Ya sé que hoy es Nochebuena y que es una noche de amor,
familia, paz…, pero este año, no. Este año, lo que siento es una enorme congoja
que he tardado varios días en identificar.
Hace unos meses, muy pocos, tuve la suerte de hacer un viaje
a Tierra Santa, a Israel y Palestina. No exagero lo más mínimo si digo que fue
para mí el viaje más emocionante, enriquecedor y fascinante que he hecho nunca.
Porque aprendí mucho de geografía, de política, de religiones
varias, de cultura, de historia, y porque sentí muchas emociones compartidas
con gentes de todo el mundo y de distintas religiones, sin que eso supusiera
para ninguno de nosotros el más mínimo problema.
Bajar el Monte de los Olivos por la mañana intentando cantar
un villancico en francés para poder compartir el ritmo, la alegría y la energía
arrolladora de cientos de peregrinos de Costa de Marfil, tocar por la tarde el
Muro de las Lamentaciones y dejar allí mi plegaria y encontrarme por la noche
una boda árabe en el hotel, tocar las palmas con los invitados y familiares mientras
los novios bailaban para el abuelo de él, sentado en una silla de ruedas. Todo
pura emoción.
En ninguno de esos lugares me pidió nadie un carnet de
católica o judía, ni de musulmana. Ahí estábamos gentes de todas partes
compartiendo en paz y armonía emociones humanas que no entienden de color,
religión ni procedencia.
Hoy, cuando empiezan a sonar villancicos de pastorcillos, del
único que me acuerdo una y otra vez es del chiquillo de la foto con su cabrita
en brazos esperando que algún turista o peregrino le diese unas monedas a
cambio de posar. Porque me pregunto si tiene qué comer, si estará herido o
preso en una cárcel israelí, huérfano o muerto.
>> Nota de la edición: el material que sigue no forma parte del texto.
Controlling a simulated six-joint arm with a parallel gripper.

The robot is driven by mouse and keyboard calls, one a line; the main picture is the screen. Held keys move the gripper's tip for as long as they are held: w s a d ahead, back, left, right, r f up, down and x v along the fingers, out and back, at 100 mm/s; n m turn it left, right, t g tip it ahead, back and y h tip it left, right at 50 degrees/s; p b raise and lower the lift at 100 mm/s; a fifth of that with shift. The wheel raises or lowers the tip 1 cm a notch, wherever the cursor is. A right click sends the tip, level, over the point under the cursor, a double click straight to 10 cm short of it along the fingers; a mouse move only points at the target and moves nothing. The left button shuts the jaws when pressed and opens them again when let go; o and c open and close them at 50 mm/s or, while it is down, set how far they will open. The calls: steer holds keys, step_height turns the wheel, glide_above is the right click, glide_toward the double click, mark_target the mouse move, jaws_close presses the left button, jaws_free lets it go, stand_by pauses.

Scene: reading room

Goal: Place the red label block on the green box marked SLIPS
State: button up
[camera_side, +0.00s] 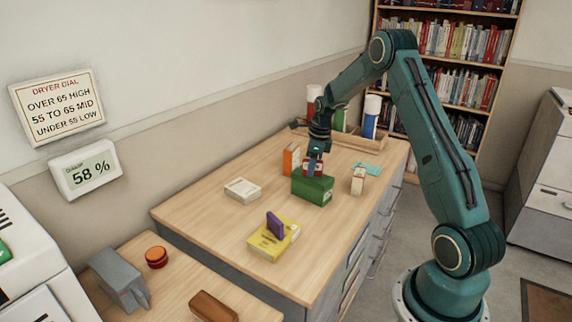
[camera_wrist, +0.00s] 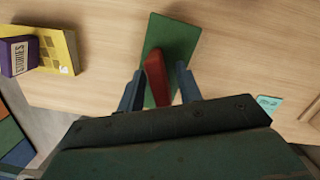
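The green box (camera_side: 313,191) stands on the wooden table in the side view; its marking cannot be read. In the wrist view its green top (camera_wrist: 172,38) lies under my gripper. The red label block (camera_wrist: 156,78) stands at the green box's top, between my fingers, and looks to rest on it. In the side view the red block (camera_side: 319,169) is partly hidden behind a finger. My gripper (camera_wrist: 158,84) points down over the box, its fingers on either side of the block with small gaps showing, so it looks open. It also shows in the side view (camera_side: 314,167).
A yellow box (camera_side: 273,240) carries a purple block (camera_side: 275,226) marked STORIES. A cream box (camera_side: 242,190), an orange block (camera_side: 291,158), a small pale block (camera_side: 358,181) and a teal card (camera_side: 367,168) lie nearby. A wooden tray (camera_side: 352,141) with bottles stands behind. The table's front left is clear.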

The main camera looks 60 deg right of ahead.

Este niño no estaba en Gaza, sino en Cisjordania, donde no hay guerra, pero donde, según la
UNRWA, la Agencia de las Naciones Unidas para los Refugiados de Palestina en
Oriente Medio, desde el 7 de octubre, fecha del atentado de Hamás, hasta el 13
de diciembre, han muerto 285 palestinos, 70 de ellos menores, en ataques de
fuerzas israelíes o a manos de colonos. Hoy, lamentablemente, esa cifra habrá
aumentado.
En Belén, está la Basílica de la Natividad, a la que se
accede por una puerta de un metro de alto, más o menos, a cuyo tamaño dan varias
explicaciones. Una es que así todo el que acceda a ella deberá inclinarse. Otra,
que su tamaño obedece a cuestiones tácticas, para evitar que los turcos
pudieran profanar el templo accediendo a él a caballo en alguna de sus
incursiones.
Bajo el presbiterio se encuentra la gruta donde nació Jesús y
el lugar exacto lo marca una estrella de catorce puntas, una por cada estación del
Via Crucis. Ahí nos arrodillamos visitantes y peregrinos llenos de emoción,
cristianos o no, creyentes o no, practicantes o no. Porque el lugar está
impregnado de historia y de la fe de millones de personas que han pasado por
allí a lo largo de los siglos, dejando sobre la estrella sus oraciones, sus
lágrimas, sus plegarias y su amor.
No puede ser que, a pocos kilómetros de allí, hayan sido
asesinadas más de 20.000 personas en menos de tres meses, mientras Occidente
canta villancicos, el mundo entero mira para otro lado y los poderosos juegan a
los cromos en la ONU.
Desde la distancia, hoy quiero tocar esa estrella de nuevo y rezarle
el Gloria al Salvador, que está a punto de volver a nacer, como cada 24 de
diciembre: “Gloria a Dios en el cielo y en la tierra paz a los hombres que ama
el Señor”.
PAZ para que los pastores puedan seguir “abajando” por el
cerro de Belén y por todos los cerros del mundo.